Eigentlich hätte ich schon längst mal wieder einen Roman von Erich Kästner lesen wollen, so zur Entspannung und Erbauung, doch neulich habe ich eine ebenbürtige Geschichte aus dem aktuellen Herbstprogramm entdeckt, nämlich Roxy Sauerteig von Katharina Reschke.
Darin zieht Roxy mit ihrer Mutter in ein kanarienvogelgelbes Haus mit delfinblauer Tür in Berlin-Mitte. In dem etwas heruntergekommenen Haus bewohnen sie das luxussanierte Dachgeschoss mit eigenem Lift und allem Drum und Dran. Aber das ist Roxy, im Gegensatz zu ihrer Etepetete-Mutter, völlig schnuppe. Das Mädchen ist ganz wild auf „Abendteuer“. Nein, kein Tippfehler, sondern einer von Roxys Spezialausdrücken, von denen es im Buch nur so wimmelt. Roxy ist überzeugt, dass sich Abenteuer hauptsächlich abends abspielen, wenn es schon dunkel ist, und daher sollten sie nach Roxys Meinung auch so genannt werden.

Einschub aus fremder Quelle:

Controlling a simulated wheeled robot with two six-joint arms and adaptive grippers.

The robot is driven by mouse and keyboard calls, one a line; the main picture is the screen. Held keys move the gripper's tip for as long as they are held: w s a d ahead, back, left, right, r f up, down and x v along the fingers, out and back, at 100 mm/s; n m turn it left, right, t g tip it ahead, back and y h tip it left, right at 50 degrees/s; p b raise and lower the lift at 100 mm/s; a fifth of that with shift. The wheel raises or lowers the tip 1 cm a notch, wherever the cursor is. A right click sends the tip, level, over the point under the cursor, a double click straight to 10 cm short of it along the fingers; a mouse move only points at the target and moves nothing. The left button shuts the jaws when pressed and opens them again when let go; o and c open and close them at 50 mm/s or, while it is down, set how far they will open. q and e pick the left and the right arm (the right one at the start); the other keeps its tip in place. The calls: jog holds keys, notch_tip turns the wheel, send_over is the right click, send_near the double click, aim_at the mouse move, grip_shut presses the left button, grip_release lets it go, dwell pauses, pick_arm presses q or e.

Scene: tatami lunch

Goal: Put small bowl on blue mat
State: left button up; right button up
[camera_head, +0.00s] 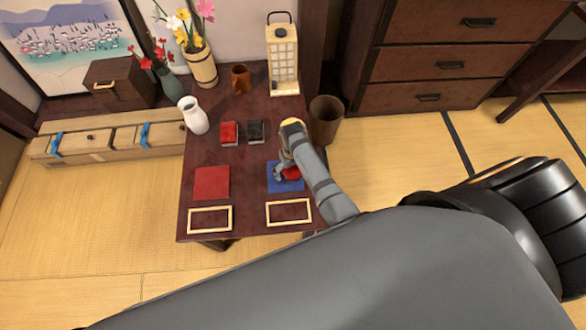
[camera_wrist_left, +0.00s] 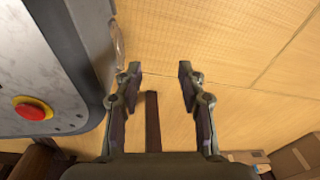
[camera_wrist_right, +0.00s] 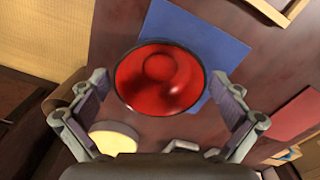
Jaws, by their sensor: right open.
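The small bowl (camera_wrist_right: 160,78) is red inside with a dark rim. In the head view it (camera_head: 292,173) shows partly behind my right gripper, over the blue mat (camera_head: 287,185). In the right wrist view it overlaps part of the blue mat (camera_wrist_right: 215,42) and hides one side of it; whether it touches the mat I cannot tell. My right gripper (camera_wrist_right: 160,92) is open, with its fingers apart on either side of the bowl. My left gripper (camera_wrist_left: 160,72) is open and empty above the tatami floor, away from the table.
A red mat (camera_head: 211,183) and two pale frames, left (camera_head: 190,220) and right (camera_head: 268,214), lie on the table. A red box (camera_head: 229,132), a black box (camera_head: 256,131), a white vase (camera_head: 193,115) and a lantern (camera_head: 284,60) stand farther back. A bin (camera_head: 326,120) stands beside the table.

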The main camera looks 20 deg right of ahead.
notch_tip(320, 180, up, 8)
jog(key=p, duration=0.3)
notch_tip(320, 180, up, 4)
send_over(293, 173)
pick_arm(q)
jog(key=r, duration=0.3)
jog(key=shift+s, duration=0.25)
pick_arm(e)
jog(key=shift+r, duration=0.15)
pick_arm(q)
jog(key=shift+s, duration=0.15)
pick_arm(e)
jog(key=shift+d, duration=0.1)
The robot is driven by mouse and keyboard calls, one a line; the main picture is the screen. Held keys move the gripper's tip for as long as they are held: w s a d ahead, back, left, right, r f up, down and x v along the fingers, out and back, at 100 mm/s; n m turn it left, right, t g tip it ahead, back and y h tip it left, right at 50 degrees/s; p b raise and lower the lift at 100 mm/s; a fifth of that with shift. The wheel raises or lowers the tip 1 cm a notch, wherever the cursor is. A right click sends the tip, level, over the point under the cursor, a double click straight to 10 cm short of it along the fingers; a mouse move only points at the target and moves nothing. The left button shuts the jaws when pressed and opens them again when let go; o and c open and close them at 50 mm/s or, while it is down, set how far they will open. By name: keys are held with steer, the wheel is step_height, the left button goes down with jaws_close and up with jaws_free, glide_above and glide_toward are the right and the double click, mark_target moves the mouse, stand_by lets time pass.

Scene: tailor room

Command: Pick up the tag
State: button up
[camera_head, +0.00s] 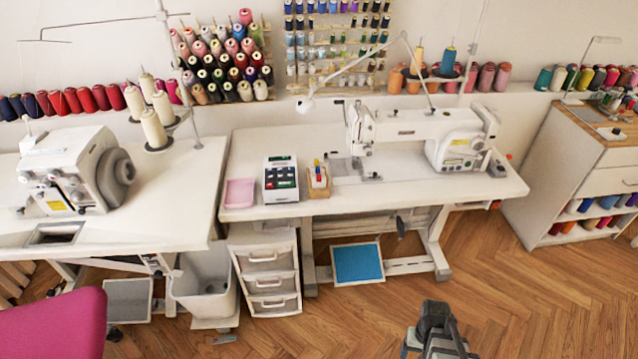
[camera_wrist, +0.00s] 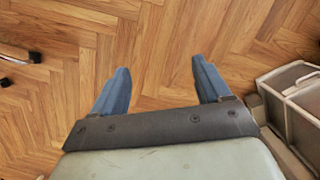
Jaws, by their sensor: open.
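I cannot pick out a tag for sure in either view. Small items stand on the middle white sewing table (camera_head: 420,190): a pink tray (camera_head: 239,193), a dark-keyed calculator (camera_head: 281,178) and a small wooden holder (camera_head: 319,181) with red, blue and yellow bits. My gripper (camera_wrist: 158,75) is open and empty in the wrist view, its two bluish fingers wide apart above the wood floor. A dark part of my arm shows at the bottom of the head view, in front of the table and apart from it.
A white sewing machine (camera_head: 430,135) stands on the middle table, with a lamp arm above. An overlock machine (camera_head: 75,170) and thread cones stand at left. White drawers (camera_head: 268,280) are under the table; a pink chair (camera_head: 55,325) is front left. Floor at front right is clear.

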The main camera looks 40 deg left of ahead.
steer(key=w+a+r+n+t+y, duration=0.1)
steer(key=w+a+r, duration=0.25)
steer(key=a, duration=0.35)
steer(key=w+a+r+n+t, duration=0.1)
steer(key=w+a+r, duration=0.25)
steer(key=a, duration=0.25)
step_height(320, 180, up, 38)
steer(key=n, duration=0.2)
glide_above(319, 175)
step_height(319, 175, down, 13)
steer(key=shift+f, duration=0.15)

Gleich in der ersten Nacht macht sich Roxy auf und erkundet die Hintertreppe, von der die Hauswartsfrau gesagt hat, dass die eigentlich niemand benutzt, außer … So ein unfertiger Satz reizt das Mädchen ungemein, und schon steht sie eine Etage tiefer bei Herrn Grindelmann in der Wohnung. Dort ist alles bis unter die Decke mit Dingen vollgestellt, denn Herr Grindelmann sammelt Dinge von der Straße auf, die andere weggeworfen haben, die aber noch zu gebrauchen sind, und gibt ihnen ein Zuhause. Grindelmann ist Einzelgänger, trinkt „Äußere-Ruhe-und-innere-Ordnung-Tee“ und kann mit Kindern so gar nicht. Das wiederum schreckt Roxy überhaupt nicht. Mit Vorwitz und Neugierde drängt sie sich in das Leben des Nachbarn und steckt schneller, als sie denken kann, in einer richtigen Detektivgeschichte.

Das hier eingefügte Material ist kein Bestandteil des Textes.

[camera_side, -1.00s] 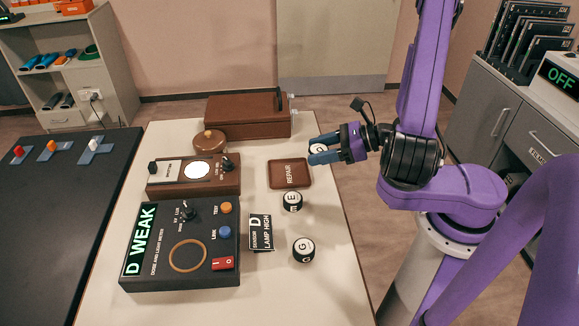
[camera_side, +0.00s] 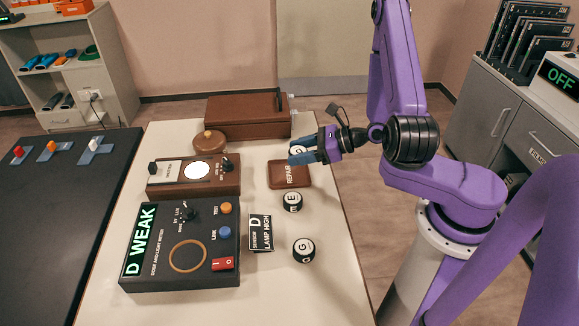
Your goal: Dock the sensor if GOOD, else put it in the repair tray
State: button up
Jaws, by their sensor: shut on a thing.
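My gripper (camera_side: 302,154) is shut on a small round sensor (camera_side: 298,150) with a white top; its letter is too small to read surely. It holds the sensor above the far part of the brown repair tray (camera_side: 276,181), which is marked REPAIR and looks empty where it shows. The black dose and light meter (camera_side: 150,275) shows D WEAK in green letters. Its copper ring (camera_side: 188,256) is bare. A card (camera_side: 262,232) beside it reads SENSOR D, LAMP HIGH. Two black sensors with white tops, marked E (camera_side: 292,201) and G (camera_side: 304,250), stand on the table.
A brown device (camera_side: 214,177) with a bright round window stands behind the meter. A round brown lidded pot (camera_side: 209,141) and a brown case (camera_side: 247,118) stand at the back. The pale table's (camera_side: 330,290) front right is clear.

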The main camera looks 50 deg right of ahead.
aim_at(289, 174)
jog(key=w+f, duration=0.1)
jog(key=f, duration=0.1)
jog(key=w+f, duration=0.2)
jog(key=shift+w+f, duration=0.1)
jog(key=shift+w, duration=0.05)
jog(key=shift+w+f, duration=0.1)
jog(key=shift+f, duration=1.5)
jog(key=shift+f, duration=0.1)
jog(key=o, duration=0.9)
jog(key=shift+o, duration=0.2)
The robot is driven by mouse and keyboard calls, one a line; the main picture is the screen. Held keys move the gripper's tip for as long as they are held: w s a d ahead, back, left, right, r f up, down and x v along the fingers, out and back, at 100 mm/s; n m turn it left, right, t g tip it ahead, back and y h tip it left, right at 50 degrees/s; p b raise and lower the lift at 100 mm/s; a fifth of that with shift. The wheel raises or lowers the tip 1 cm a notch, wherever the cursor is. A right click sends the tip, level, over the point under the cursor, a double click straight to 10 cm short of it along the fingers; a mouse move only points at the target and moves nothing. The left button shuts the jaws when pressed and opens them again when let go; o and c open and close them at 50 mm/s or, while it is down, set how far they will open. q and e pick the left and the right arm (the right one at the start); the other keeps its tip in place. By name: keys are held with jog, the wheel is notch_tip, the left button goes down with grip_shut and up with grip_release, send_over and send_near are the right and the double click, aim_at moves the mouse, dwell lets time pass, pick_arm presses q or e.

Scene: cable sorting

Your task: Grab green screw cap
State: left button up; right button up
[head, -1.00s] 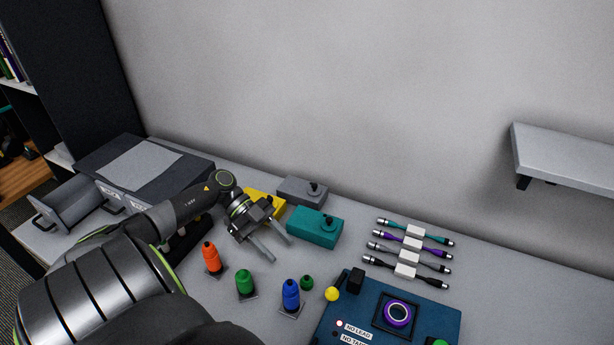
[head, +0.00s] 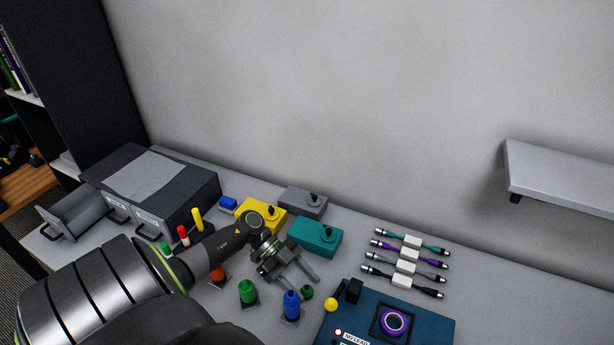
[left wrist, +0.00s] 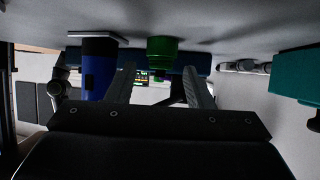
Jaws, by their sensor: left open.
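The green screw cap (head: 307,293) is small and round and lies on the table just right of the blue bottle-shaped piece (head: 291,306). My left gripper (head: 304,283) is open and empty, with its fingers pointing at the cap from just behind it in the head view. In the left wrist view the green cap (left wrist: 162,50) is ahead, between the lines of the two spread fingers (left wrist: 160,88). The blue piece (left wrist: 98,68) stands to the left there. I cannot tell whether any finger touches the cap. My right gripper is not in view.
A teal box (head: 316,238) is behind the gripper. Several cables (head: 405,268) lie beyond.

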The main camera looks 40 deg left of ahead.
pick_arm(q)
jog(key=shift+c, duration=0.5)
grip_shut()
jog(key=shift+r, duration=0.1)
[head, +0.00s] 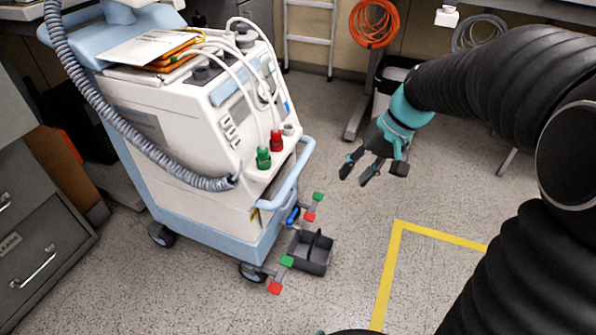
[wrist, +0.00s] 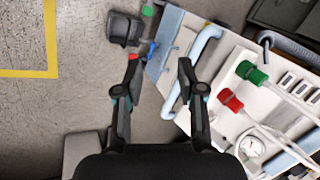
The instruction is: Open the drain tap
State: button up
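A small blue lever (head: 293,215), which looks like the drain tap, sits low on the front of the white and light-blue machine cart (head: 190,125). It is small, and its exact setting is hard to tell. The blue lever also shows in the wrist view (wrist: 152,51), near the top, between the lines of my fingers. My gripper (head: 362,176) is in the air to the right of the cart, higher than the lever and apart from it. In the wrist view my gripper (wrist: 159,64) has its two fingers spread with nothing between them.
A dark grey divided bin (head: 321,250) sits below the lever, between brackets with green (head: 318,196) and red (head: 275,288) blocks. A light-blue handle rail (head: 290,180) juts out above the lever. Green (head: 263,158) and red (head: 277,140) connectors are higher up. Floor right of the bin is clear.

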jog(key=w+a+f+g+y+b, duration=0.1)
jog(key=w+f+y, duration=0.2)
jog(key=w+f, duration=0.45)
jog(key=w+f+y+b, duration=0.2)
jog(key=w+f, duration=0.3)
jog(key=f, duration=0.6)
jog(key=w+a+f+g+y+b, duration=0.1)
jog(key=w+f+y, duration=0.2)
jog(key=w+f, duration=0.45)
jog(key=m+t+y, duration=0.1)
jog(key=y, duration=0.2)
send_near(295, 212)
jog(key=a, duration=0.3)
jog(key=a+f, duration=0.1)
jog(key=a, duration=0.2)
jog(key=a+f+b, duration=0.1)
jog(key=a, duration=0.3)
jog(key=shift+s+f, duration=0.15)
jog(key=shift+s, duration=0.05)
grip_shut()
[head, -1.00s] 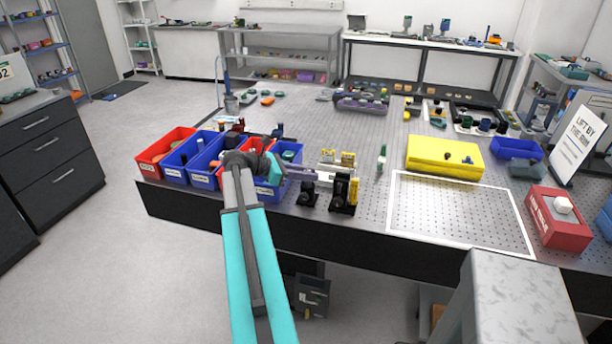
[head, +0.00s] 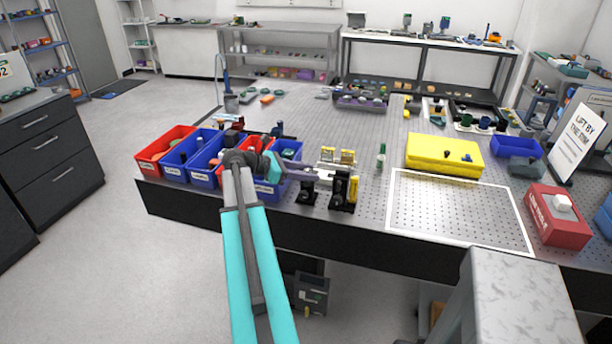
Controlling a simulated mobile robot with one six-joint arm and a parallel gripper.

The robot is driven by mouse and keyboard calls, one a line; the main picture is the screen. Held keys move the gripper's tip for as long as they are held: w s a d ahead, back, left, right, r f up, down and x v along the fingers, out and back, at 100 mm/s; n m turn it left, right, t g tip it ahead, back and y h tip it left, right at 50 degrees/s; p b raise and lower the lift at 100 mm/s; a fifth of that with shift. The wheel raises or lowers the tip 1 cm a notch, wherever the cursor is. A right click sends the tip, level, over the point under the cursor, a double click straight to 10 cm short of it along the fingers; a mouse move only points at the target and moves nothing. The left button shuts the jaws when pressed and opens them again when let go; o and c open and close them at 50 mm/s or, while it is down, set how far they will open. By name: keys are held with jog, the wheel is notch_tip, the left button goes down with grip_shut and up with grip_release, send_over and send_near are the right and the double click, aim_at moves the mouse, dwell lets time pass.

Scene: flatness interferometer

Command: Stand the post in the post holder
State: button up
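My gripper (head: 308,175) reaches from the left over the front edge of the perforated table, its grey-purple fingers pointing right. It is seen side-on and small, so I cannot tell whether it is open or shut, or holds anything. Just below and beside the fingertips stands a small black holder-like part (head: 306,193). To its right is a taller black mount (head: 341,190) with a yellow part (head: 353,188) on its right side. I cannot tell for certain which one is the post holder. I cannot clearly make out the post.
Blue and red bins (head: 172,155) line the front left, partly behind my arm. Small brass-coloured parts (head: 347,157) stand behind the mounts. A green-and-white item (head: 381,157) stands to the right. Further right are a yellow case (head: 444,153), a white-outlined bare area (head: 455,212) and a red box (head: 557,218).

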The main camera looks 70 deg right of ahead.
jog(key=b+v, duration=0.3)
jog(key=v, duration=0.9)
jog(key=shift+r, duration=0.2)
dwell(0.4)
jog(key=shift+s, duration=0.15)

Dabei spielen ein entwendeter Schokoladenbrunnen, das Bild eines Feldblumenstraußes sowie die anderen geheimnisvollen Nachbarn aus dem Haus wichtige Rollen. Ich könnte jetzt den Inhalt des Buches noch weiter ausführen, aber das würde eigentlich viel zu viel von der Spannung nehmen und dem Charme dieser Geschichte ganz und gar nicht gerecht. Denn das Tolle daran ist die kleine Protagonistin. Roxy läuft immer mit einer quietschgrünen Taucherbrille und Gummistiefeln herum, hat ihr rosanes Rüschenkleid, das der Mutter so gefällt, grün gefärbt und von allem Firlefanz befreit. Außerdem ist Roxy ein Sprachgenie. Sie schreibt an einem Lexikon mit ganz besonderen Ausdrücken: Da findet sich der „Blütaniker“, der sich selbstverständlich mit Blüten beschäftigt; „dov“ steht für „D.epp o.hne V.erstand“ und „Wissenschaffer“ sind Menschen, die eben Wissen schaffen. Alles herrlich einleuchtend und ganz im Sinne und in der Tradition von Erich Kästners Pünktchen. Mit ihrem unkonventionellen und frischen Denken betrachtet Roxy also die Umwelt und bringt die Erwachsenen um sie herum ziemlich aus dem Tritt. So kommt sie am Ende nicht nur einem Kunstfälscher-Skandal auf die Schliche und befreit einen Goldfisch, sondern sie löst im Leser auch den unstillbaren Drang aus, es ihrem leuchtenden Beispiel sofort nachzutun. Man möchte seine Mitmenschen auf ihre verschrobenen Verhaltensweisen ansprechen, immer und überall nachbohren und sich auf gar keinen Fall mit den scheinbar unabänderlichen Gegebenheit zufrieden geben.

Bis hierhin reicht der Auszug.